* EXERCISE DIRECTIONS
Repeat the whole listing exactly.

* RAW DATA
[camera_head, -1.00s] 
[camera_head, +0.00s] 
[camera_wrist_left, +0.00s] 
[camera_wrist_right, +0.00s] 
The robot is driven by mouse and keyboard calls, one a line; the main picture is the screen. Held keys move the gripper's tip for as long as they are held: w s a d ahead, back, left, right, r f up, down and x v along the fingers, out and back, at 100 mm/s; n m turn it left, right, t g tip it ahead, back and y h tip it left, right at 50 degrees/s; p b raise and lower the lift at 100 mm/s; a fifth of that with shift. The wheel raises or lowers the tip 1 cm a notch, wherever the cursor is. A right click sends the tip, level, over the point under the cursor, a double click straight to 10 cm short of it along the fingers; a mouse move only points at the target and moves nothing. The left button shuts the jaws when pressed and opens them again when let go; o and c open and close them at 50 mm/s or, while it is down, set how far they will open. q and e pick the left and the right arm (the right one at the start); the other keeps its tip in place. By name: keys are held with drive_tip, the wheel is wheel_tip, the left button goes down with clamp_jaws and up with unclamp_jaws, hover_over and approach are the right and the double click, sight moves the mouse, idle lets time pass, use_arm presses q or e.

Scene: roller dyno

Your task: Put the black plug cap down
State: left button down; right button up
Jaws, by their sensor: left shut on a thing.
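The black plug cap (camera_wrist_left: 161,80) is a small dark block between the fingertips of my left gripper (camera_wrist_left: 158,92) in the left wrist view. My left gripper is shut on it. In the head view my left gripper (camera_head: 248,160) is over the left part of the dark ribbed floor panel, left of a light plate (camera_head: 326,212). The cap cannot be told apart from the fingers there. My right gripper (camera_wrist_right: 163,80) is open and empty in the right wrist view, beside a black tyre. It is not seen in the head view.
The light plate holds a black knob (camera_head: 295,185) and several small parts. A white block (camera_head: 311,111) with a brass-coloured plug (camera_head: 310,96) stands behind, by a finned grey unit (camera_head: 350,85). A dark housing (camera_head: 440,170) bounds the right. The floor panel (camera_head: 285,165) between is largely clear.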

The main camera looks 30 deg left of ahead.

* EXERCISE ANSWER
[camera_head, -1.00s] 
[camera_head, +0.00s] 
[camera_wrist_left, +0.00s] 
[camera_wrist_right, +0.00s] 
The robot is driven by mouse and keyboard calls, one a line; the main picture is the screen. Held keys move the gripper's tip for as long as they are held: w s a d ahead, back, left, right, r f up, down and x v along the fingers, out and back, at 100 mm/s; n m turn it left, right, t g tip it ahead, back and y h tip it left, right at 50 degrees/s; p b raise and lower the lift at 100 mm/s; a fifth of that with shift. The wheel raises or lowers the tip 1 cm a notch, wherever the cursor is. A right click sends the tip, level, over the point under the cursor, a double click straight to 10 cm short of it along the fingers; a mouse move only points at the target and moves nothing. The left button shuts the jaws when pressed and opens them again when let go; o and c open and close them at 50 mm/s or, while it is down, set how far they will open. q and e pick the left and the right arm (the right one at the start); the other keeps its tip in place. By name: keys are held with drive_tip, the wheel is wheel_tip, the left button goes down with clamp_jaws and up with unclamp_jaws, hover_over and approach are the right and the double click, sight moves the mouse, idle lets time pass, use_arm presses q or e.

Scene: roller dyno

Your task: Put the black plug cap down
State: left button down; right button up
Jaws, by their sensor: left shut on a thing.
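The black plug cap (camera_wrist_left: 161,80) is a small dark block between the fingertips of my left gripper (camera_wrist_left: 158,92) in the left wrist view. My left gripper is shut on it. In the head view my left gripper (camera_head: 248,160) is over the left part of the dark ribbed floor panel, left of a light plate (camera_head: 326,212). The cap cannot be told apart from the fingers there. My right gripper (camera_wrist_right: 163,80) is open and empty in the right wrist view, beside a black tyre. It is not seen in the head view.
The light plate holds a black knob (camera_head: 295,185) and several small parts. A white block (camera_head: 311,111) with a brass-coloured plug (camera_head: 310,96) stands behind, by a finned grey unit (camera_head: 350,85). A dark housing (camera_head: 440,170) bounds the right. The floor panel (camera_head: 285,165) between is largely clear.

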The main camera looks 30 deg left of ahead.

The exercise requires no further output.